Data provided:
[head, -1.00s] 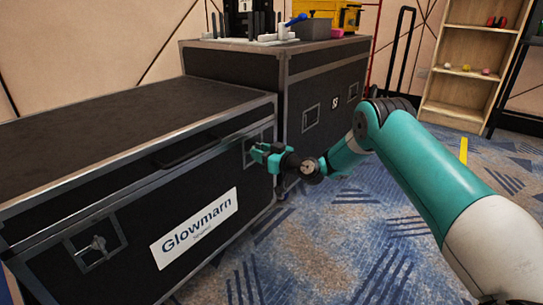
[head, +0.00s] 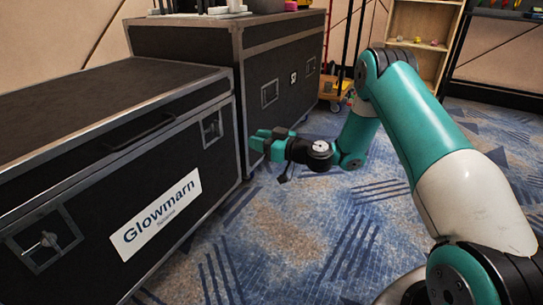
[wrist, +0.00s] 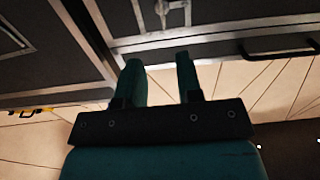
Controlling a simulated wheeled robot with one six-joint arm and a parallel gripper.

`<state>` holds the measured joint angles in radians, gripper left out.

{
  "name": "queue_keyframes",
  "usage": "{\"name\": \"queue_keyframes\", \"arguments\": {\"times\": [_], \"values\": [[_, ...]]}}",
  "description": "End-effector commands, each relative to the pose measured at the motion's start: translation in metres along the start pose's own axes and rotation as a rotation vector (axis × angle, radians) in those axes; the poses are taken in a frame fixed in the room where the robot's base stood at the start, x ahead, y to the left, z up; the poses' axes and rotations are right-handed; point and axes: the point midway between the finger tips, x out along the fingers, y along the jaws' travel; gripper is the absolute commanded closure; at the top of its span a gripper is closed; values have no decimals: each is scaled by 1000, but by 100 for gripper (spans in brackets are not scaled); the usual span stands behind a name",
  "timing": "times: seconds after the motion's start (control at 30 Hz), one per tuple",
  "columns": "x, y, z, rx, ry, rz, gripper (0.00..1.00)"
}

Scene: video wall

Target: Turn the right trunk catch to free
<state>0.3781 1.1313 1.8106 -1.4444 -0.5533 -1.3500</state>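The black trunk (head: 100,145) with the white Glowmarn label stands at the left in the head view. Its right catch (head: 212,128) is a small metal piece in a framed recess near the trunk's right end. Its left catch (head: 47,243) has a knob in a similar recess. My gripper (head: 257,139) is to the right of the right catch, apart from it. In the wrist view, the two teal fingers (wrist: 160,60) are spread with nothing between them. A metal catch (wrist: 163,8) shows beyond the fingertips at the top edge, partly cut off.
A taller black case (head: 250,70) stands behind and right of the trunk, close to my gripper. A black handle (head: 140,130) is on the trunk's front. Open carpet (head: 290,220) lies right of the trunk. A wooden shelf (head: 420,40) stands at the back.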

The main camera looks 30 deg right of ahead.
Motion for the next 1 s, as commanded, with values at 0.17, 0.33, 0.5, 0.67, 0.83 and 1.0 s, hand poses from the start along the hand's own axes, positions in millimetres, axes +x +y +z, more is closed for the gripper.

What you should do: Whenever "times" turns up in a line, pick that line out.

The reply:
  "usage": "{\"name\": \"queue_keyframes\", \"arguments\": {\"times\": [_], \"values\": [[_, ...]]}}",
  "timing": "times: seconds after the motion's start (control at 30 Hz), one per tuple",

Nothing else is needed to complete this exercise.